Cricket is not traditionally a strong sport in Ireland. In fact, to many it represents the absolute epitome of Englishness and only really gathered any momentum when Ireland swatted aside its far more illustrious English opponents at the 2011 Cricket World Cup. In 2017, however, Ireland finally won the exalted ‘test status’, beginning what many anticipate will be a rapid growth in the sport since more and more world-class sides drop in to compete. Malahide Cricket Club has previously hosted the visits of world-class sides England, Pakistan and Sri Lanka in the shorter form of the game and is establishing itself as one of the main homes of the national side as they develop. Games are weather dependent and take place in the summer.
Dalymount Park is the home of Bohemians football (soccer) club.
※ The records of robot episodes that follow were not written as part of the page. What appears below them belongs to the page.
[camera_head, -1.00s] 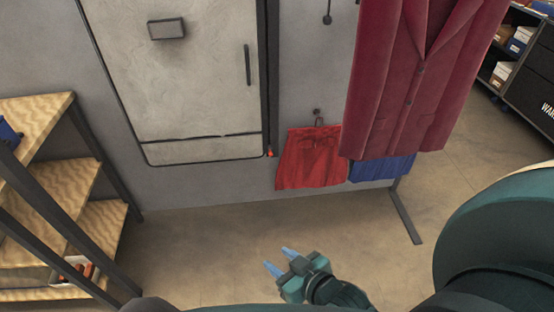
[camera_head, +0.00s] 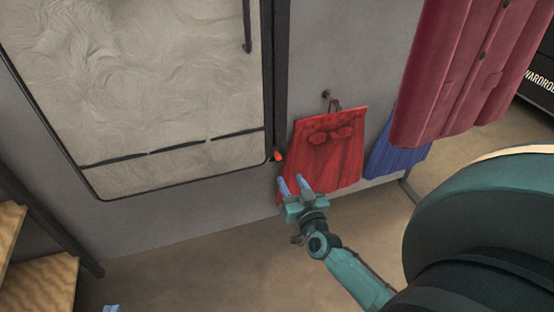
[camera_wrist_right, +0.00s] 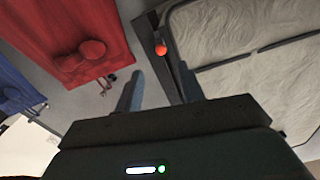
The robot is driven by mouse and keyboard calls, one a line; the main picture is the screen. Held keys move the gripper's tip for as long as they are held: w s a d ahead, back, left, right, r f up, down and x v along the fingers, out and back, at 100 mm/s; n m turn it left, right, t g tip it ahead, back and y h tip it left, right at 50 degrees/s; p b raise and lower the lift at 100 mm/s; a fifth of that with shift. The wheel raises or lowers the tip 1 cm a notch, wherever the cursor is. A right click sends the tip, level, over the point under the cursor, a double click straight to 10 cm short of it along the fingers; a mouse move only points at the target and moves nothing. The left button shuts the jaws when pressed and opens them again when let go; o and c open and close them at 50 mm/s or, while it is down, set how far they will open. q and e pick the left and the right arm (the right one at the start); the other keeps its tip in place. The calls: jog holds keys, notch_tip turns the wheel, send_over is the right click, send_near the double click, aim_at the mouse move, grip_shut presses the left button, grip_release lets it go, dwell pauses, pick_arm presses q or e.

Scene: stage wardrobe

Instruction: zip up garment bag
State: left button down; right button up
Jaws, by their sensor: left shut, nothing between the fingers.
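The garment bag (camera_head: 130,80) is a pale, swirl-patterned panel with black edging, hanging at the left of the head view. It also shows at upper right in the right wrist view (camera_wrist_right: 250,65). A small orange-red pull (camera_head: 278,156) sits at its lower right corner, by the dark vertical strip. The pull also shows in the right wrist view (camera_wrist_right: 161,50), ahead of the fingers. My right gripper (camera_head: 292,186) is open and empty, a little below the pull and apart from it. Only the fingertips of my left gripper (camera_head: 111,308) show at the bottom edge, shut and empty.
A red garment (camera_head: 335,150) hangs from a wall hook just right of the pull, near my right gripper. A blue garment (camera_head: 395,155) and a maroon coat (camera_head: 465,80) hang farther right. Wooden shelves (camera_head: 45,285) stand at lower left. The floor between is clear.

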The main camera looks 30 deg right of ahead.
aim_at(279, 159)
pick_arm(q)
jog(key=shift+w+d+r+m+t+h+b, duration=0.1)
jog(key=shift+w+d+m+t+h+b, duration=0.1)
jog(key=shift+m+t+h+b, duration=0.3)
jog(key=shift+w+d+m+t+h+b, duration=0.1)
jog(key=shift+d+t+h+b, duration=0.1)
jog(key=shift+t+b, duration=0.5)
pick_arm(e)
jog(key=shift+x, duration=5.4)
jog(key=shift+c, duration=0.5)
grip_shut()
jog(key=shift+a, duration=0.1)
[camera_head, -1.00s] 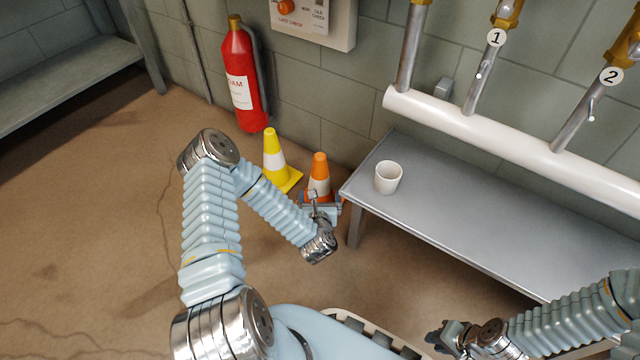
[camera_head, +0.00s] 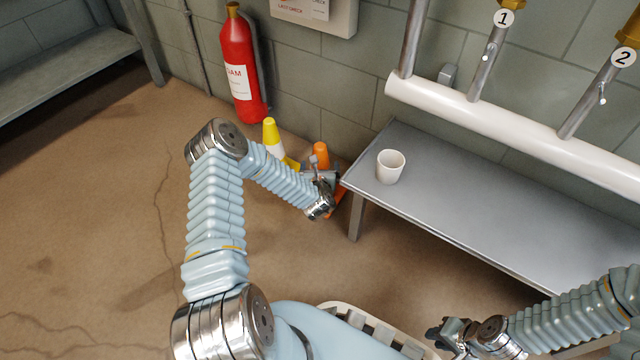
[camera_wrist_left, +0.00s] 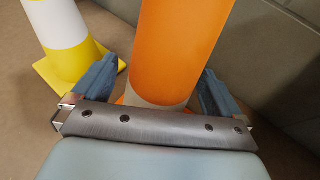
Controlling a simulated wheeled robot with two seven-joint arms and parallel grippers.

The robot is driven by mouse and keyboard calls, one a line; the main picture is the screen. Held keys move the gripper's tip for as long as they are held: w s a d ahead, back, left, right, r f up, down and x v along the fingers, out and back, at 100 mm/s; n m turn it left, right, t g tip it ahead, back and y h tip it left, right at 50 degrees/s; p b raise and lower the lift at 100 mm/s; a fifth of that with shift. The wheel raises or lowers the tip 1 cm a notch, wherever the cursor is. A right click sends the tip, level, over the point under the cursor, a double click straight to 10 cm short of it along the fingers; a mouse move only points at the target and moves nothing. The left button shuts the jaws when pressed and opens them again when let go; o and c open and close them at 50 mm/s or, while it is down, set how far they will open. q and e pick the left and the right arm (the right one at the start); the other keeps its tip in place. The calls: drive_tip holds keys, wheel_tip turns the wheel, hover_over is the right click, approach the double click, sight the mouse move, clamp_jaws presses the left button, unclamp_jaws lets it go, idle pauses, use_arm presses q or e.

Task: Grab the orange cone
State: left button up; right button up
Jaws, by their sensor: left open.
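The orange cone (camera_head: 321,153) stands on the floor by the wall, beside the table's left end. In the head view my left gripper and wrist hide much of it. In the left wrist view the orange cone (camera_wrist_left: 178,50) rises between the two open fingers of my left gripper (camera_wrist_left: 160,90), with a finger on each side. I cannot tell whether either finger touches it. My left gripper (camera_head: 322,178) also shows in the head view, low at the cone. My right gripper (camera_head: 440,332) is at the lower right, away from the cone; its jaw state is unclear.
A yellow cone with a white band (camera_head: 270,138) stands just left of the orange one, close to my left gripper. A grey table (camera_head: 470,200) with a white cup (camera_head: 390,166) is on the right. A red extinguisher (camera_head: 240,70) stands at the wall. The floor at left is clear.

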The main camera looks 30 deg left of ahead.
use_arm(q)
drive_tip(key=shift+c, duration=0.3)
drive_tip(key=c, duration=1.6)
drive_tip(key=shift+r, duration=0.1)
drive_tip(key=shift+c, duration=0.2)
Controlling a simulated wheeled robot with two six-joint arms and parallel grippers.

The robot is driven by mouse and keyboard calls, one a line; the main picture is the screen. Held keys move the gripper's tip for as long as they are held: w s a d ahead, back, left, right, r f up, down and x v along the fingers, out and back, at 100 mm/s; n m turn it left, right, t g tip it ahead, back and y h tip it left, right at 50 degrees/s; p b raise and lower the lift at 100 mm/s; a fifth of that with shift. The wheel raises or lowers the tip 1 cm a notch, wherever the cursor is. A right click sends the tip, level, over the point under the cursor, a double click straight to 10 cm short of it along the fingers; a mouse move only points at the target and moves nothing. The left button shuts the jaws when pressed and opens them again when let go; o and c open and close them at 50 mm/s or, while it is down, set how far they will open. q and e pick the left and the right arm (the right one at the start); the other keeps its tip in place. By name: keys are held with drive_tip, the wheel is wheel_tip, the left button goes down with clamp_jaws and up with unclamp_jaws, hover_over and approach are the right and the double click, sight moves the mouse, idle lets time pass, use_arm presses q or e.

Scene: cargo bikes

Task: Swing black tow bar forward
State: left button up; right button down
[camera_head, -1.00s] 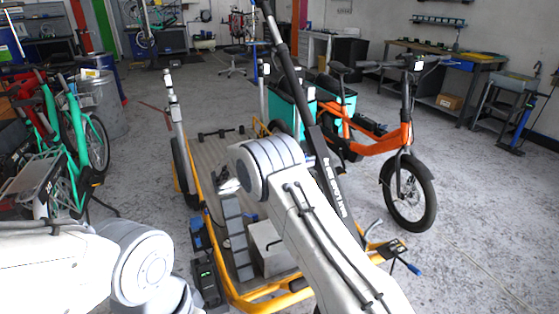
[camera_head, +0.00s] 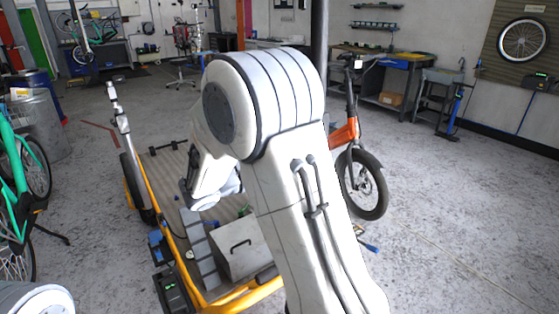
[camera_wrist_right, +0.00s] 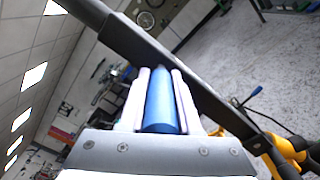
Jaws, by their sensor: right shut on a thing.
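The black tow bar (camera_head: 320,30) stands up behind my right arm in the head view; only its upper part shows and the arm hides the rest. In the right wrist view the black tow bar (camera_wrist_right: 150,55) runs diagonally from upper left to lower right, just beyond the fingertips. A blue grip (camera_wrist_right: 161,105) sits between the two pale fingers of my right gripper (camera_wrist_right: 160,80), which is shut on it. The grip's far end meets the bar. My left gripper is out of view; only part of my left arm shows at the lower left.
The yellow-framed cargo trailer (camera_head: 175,231) lies ahead with a grey metal box (camera_head: 240,248) on its deck. An orange bike (camera_head: 345,133) stands close to the right of my arm. A green bike (camera_head: 20,180) is at far left.

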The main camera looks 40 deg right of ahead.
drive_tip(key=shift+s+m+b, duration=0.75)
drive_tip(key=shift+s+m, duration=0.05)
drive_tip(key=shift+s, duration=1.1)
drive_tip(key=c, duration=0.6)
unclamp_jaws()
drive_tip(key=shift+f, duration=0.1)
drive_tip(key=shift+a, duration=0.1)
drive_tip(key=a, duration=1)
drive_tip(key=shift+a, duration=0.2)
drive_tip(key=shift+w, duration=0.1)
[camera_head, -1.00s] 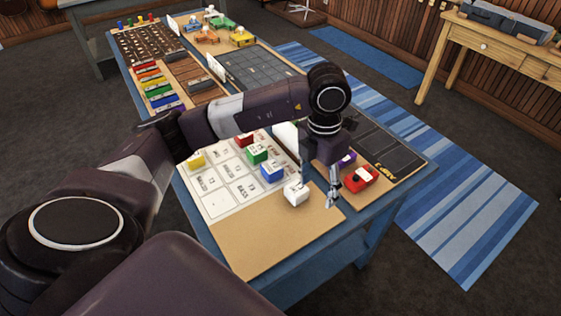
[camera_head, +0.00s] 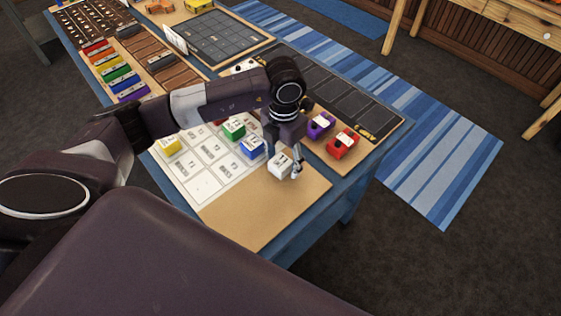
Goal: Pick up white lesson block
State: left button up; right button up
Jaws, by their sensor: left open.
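The white lesson block (camera_head: 280,167) sits on the bare tan part of the board (camera_head: 262,212), beside the printed white grid. My left gripper (camera_head: 287,165) points down at the block, with a finger at its right side and the other finger hard to make out. It is open, and I cannot tell whether it touches the block. My right gripper is not in view.
Blue (camera_head: 252,147), green (camera_head: 234,127) and yellow (camera_head: 170,145) blocks stand on the grid close by. Purple (camera_head: 320,124) and red (camera_head: 342,143) pieces lie right of the gripper. The board's front tan area is clear.

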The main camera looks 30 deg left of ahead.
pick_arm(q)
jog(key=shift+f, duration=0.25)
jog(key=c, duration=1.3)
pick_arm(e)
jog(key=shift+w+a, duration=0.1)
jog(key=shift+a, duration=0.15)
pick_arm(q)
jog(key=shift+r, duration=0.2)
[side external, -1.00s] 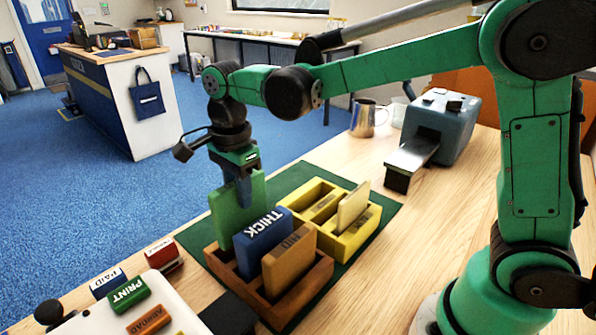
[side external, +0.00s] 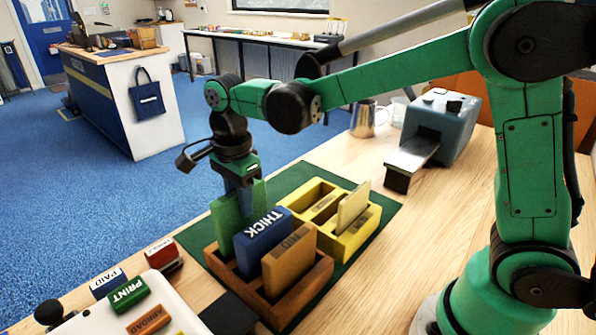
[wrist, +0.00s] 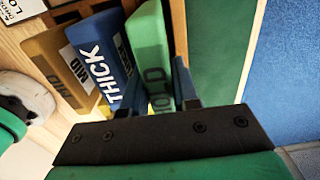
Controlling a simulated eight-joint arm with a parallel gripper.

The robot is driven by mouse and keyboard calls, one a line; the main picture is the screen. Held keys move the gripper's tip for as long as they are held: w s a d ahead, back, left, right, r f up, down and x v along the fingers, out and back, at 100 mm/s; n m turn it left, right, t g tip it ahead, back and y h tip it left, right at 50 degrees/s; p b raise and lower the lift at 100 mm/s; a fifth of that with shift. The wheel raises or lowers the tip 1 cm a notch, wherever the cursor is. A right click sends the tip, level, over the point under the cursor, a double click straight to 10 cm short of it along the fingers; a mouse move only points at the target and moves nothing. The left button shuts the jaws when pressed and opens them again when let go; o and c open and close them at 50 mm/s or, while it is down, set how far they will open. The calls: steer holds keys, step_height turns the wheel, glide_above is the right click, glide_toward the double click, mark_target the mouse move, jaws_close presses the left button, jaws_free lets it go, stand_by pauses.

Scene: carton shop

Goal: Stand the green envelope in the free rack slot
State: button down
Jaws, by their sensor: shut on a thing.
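The green envelope (side external: 226,218) stands upright at the back-left end of the brown wooden rack (side external: 318,277). Its lower edge is hidden behind the rack and the blue envelope, so I cannot tell if it touches the slot floor. My gripper (side external: 244,198) is above the rack, shut on the green envelope's upper part. The wrist view shows the green envelope (wrist: 148,45) beside the blue one, with my gripper (wrist: 165,92) at its near edge. The blue THICK envelope (side external: 262,238) and tan MID envelope (side external: 288,262) stand in the same rack.
A yellow rack (side external: 352,243) stands right behind the brown one, holding a cream envelope (side external: 352,207). Both are on a dark green mat (side external: 392,212). Several stamps, including a green PRINT block (side external: 128,294), are at the front left. A metal jug (side external: 363,120) and grey machine (side external: 440,125) stand farther back.

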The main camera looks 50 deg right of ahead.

Whilst the club nicknamed The Gypsys fall way behind their south city rivals Shamrock Rovers in terms of honours. the north inner-city club has its own allure, from the wildly passionate fan base to the artistic bent on the crumbling old stadium, which contains ample club-themed graffiti and its own home brew in the bar. Dalymount has also hosted plenty of huge games over the years, including the Irish national side on multiple occasions, and once held a gig by the Red Hot Chili Peppers. It might not last much longer, redevelopment has been hanging over the place for a decade now, so drop in while you can.
Arguably Dublin’s definitive sports bar (loved by some and loathed for its lack of local tradition by others), The Living Room, is home to massive, wall-t0-wall screens showing everything from the English Premier League and Spanish La Liga soccer to the Indian sport of Kabbadi. Invariably packed to the rim, it’s also right in the heart of the action just off historic O’Connell Street. We had to include a pub, it’s Dublin!